▽
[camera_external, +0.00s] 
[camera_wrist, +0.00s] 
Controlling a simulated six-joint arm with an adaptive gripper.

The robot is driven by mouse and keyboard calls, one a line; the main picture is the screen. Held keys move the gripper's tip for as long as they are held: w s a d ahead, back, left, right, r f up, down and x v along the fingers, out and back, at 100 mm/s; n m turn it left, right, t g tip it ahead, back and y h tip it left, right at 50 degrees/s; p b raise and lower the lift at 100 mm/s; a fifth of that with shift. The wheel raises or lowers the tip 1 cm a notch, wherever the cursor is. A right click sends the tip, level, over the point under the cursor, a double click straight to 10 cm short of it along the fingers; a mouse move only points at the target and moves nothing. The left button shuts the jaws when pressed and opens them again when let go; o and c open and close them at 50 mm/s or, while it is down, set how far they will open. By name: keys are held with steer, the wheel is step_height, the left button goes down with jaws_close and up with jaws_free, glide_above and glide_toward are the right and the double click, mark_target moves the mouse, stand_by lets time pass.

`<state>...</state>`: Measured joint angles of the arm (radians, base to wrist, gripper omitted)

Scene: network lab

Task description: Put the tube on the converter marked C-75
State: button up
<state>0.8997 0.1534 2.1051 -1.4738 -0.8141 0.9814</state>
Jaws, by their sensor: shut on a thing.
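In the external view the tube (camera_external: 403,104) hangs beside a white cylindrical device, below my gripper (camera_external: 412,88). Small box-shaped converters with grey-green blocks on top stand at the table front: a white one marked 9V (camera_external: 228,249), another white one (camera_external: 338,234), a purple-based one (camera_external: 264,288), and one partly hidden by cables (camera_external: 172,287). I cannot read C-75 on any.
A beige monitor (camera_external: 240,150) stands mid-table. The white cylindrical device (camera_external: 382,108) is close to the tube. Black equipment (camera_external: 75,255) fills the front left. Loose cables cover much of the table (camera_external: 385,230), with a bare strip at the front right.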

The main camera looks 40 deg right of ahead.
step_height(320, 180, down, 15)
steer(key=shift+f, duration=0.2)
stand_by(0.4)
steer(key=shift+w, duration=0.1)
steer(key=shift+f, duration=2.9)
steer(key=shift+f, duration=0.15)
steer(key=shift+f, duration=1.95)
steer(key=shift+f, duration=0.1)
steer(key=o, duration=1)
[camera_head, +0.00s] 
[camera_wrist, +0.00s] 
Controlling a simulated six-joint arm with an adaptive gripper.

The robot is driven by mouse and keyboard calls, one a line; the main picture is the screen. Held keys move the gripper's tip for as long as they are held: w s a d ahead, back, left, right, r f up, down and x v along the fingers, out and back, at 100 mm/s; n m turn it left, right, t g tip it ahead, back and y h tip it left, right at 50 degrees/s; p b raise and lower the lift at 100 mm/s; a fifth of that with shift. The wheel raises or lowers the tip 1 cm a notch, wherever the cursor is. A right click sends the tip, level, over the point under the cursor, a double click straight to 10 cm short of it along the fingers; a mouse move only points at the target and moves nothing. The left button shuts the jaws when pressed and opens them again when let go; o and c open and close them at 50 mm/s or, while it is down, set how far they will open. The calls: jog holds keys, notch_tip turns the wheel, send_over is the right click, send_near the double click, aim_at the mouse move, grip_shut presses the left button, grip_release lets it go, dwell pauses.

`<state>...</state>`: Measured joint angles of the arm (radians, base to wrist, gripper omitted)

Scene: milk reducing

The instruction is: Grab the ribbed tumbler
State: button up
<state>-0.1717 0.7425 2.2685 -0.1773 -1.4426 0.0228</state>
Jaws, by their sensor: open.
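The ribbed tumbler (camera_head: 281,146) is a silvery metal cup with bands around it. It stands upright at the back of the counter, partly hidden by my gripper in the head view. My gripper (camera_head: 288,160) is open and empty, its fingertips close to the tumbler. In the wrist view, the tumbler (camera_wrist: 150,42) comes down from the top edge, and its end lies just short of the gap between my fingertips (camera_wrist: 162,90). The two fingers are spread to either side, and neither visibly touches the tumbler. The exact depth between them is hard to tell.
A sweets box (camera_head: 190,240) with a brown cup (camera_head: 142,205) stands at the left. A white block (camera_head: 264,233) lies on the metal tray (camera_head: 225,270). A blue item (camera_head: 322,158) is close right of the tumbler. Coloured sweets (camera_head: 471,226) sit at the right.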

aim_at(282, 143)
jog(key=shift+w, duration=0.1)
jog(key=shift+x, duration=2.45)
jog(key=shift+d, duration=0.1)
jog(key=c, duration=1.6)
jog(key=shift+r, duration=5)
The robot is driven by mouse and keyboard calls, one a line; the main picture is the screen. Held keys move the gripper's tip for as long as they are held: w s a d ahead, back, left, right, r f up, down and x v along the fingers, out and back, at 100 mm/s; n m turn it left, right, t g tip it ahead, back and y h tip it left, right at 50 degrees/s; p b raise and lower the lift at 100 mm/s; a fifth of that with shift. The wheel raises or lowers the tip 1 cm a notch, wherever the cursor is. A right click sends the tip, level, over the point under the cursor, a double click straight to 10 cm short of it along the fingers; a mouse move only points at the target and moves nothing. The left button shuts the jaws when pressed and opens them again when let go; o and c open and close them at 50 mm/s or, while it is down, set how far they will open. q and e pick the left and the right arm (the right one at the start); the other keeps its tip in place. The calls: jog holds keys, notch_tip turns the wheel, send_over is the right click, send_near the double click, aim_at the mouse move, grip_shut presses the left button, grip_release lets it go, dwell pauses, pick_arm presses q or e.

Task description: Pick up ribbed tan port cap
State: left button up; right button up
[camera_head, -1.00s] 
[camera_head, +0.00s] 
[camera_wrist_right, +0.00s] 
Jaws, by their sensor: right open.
△
(Prompt)
Nothing should be left out: repeat all of the data exactly.

(Reply to the task)
[camera_external, +0.00s] 
[camera_wrist, +0.00s] 
Controlling a simulated six-joint arm with an adaptive gripper.

The robot is driven by mouse and keyboard calls, one a line; the main picture is the screen. Held keys move the gripper's tip for as long as they are held: w s a d ahead, back, left, right, r f up, down and x v along the fingers, out and back, at 100 mm/s; n m turn it left, right, t g tip it ahead, back and y h tip it left, right at 50 degrees/s; p b raise and lower the lift at 100 mm/s; a fifth of that with shift. The wheel raises or lowers the tip 1 cm a notch, wherever the cursor is. A right click sends the tip, level, over the point under the cursor, a double click straight to 10 cm short of it along the fingers; a mouse move only points at the target and moves nothing. The left button shuts the jaws when pressed and opens them again when let go; o and c open and close them at 50 mm/s or, while it is down, set how far they will open. By name: keys are held with steer, the wheel is step_height, the left button goes down with jaws_close and up with jaws_free, glide_above and glide_toward are the right and the double click, mark_target moves the mouse, stand_by lets time pass.

`<state>...</state>`: Measured joint angles of the arm (radians, base to wrist, gripper omitted)

Scene: network lab

Task description: Put the tube on the converter marked C-75
State: button up
<state>0.8997 0.1534 2.1051 -1.4738 -0.8141 0.9814</state>
Jaws, by their sensor: shut on a thing.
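In the external view the tube (camera_external: 403,104) hangs beside a white cylindrical device, below my gripper (camera_external: 412,88). Small box-shaped converters with grey-green blocks on top stand at the table front: a white one marked 9V (camera_external: 228,249), another white one (camera_external: 338,234), a purple-based one (camera_external: 264,288), and one partly hidden by cables (camera_external: 172,287). I cannot read C-75 on any.
A beige monitor (camera_external: 240,150) stands mid-table. The white cylindrical device (camera_external: 382,108) is close to the tube. Black equipment (camera_external: 75,255) fills the front left. Loose cables cover much of the table (camera_external: 385,230), with a bare strip at the front right.

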The main camera looks 40 deg right of ahead.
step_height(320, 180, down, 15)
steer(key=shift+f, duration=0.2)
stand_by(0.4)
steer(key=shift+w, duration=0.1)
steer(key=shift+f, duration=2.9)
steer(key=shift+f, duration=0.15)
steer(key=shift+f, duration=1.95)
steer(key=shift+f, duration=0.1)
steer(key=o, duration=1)
[camera_head, +0.00s] 
[camera_wrist, +0.00s] 
Controlling a simulated six-joint arm with an adaptive gripper.

The robot is driven by mouse and keyboard calls, one a line; the main picture is the screen. Held keys move the gripper's tip for as long as they are held: w s a d ahead, back, left, right, r f up, down and x v along the fingers, out and back, at 100 mm/s; n m turn it left, right, t g tip it ahead, back and y h tip it left, right at 50 degrees/s; p b raise and lower the lift at 100 mm/s; a fifth of that with shift. The wheel raises or lowers the tip 1 cm a notch, wherever the cursor is. A right click sends the tip, level, over the point under the cursor, a double click straight to 10 cm short of it along the fingers; a mouse move only points at the target and moves nothing. The left button shuts the jaws when pressed and opens them again when let go; o and c open and close them at 50 mm/s or, while it is down, set how far they will open. The calls: jog holds keys, notch_tip turns the wheel, send_over is the right click, send_near the double click, aim_at the mouse move, grip_shut presses the left button, grip_release lets it go, dwell pauses.

`<state>...</state>`: Measured joint angles of the arm (radians, base to wrist, gripper omitted)

Scene: milk reducing

The instruction is: Grab the ribbed tumbler
State: button up
<state>-0.1717 0.7425 2.2685 -0.1773 -1.4426 0.0228</state>
Jaws, by their sensor: open.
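The ribbed tumbler (camera_head: 281,146) is a silvery metal cup with bands around it. It stands upright at the back of the counter, partly hidden by my gripper in the head view. My gripper (camera_head: 288,160) is open and empty, its fingertips close to the tumbler. In the wrist view, the tumbler (camera_wrist: 150,42) comes down from the top edge, and its end lies just short of the gap between my fingertips (camera_wrist: 162,90). The two fingers are spread to either side, and neither visibly touches the tumbler. The exact depth between them is hard to tell.
A sweets box (camera_head: 190,240) with a brown cup (camera_head: 142,205) stands at the left. A white block (camera_head: 264,233) lies on the metal tray (camera_head: 225,270). A blue item (camera_head: 322,158) is close right of the tumbler. Coloured sweets (camera_head: 471,226) sit at the right.

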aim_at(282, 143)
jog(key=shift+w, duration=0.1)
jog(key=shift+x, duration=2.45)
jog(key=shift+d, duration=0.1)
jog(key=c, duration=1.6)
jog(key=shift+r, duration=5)
The robot is driven by mouse and keyboard calls, one a line; the main picture is the screen. Held keys move the gripper's tip for as long as they are held: w s a d ahead, back, left, right, r f up, down and x v along the fingers, out and back, at 100 mm/s; n m turn it left, right, t g tip it ahead, back and y h tip it left, right at 50 degrees/s; p b raise and lower the lift at 100 mm/s; a fifth of that with shift. The wheel raises or lowers the tip 1 cm a notch, wherever the cursor is. A right click sends the tip, level, over the point under the cursor, a double click straight to 10 cm short of it along the fingers; a mouse move only points at the target and moves nothing. The left button shuts the jaws when pressed and opens them again when let go; o and c open and close them at 50 mm/s or, while it is down, set how far they will open. q and e pick the left and the right arm (the right one at the start); the other keeps its tip in place. The calls: jog holds keys, notch_tip turns the wheel, send_over is the right click, send_near the double click, aim_at the mouse move, grip_shut presses the left button, grip_release lets it go, dwell pauses, pick_arm presses q or e.

Task description: Pick up ribbed tan port cap
State: left button up; right button up
[camera_head, -1.00s] 
[camera_head, +0.00s] 
[camera_wrist_right, +0.00s] 
Jaws, by their sensor: right open.

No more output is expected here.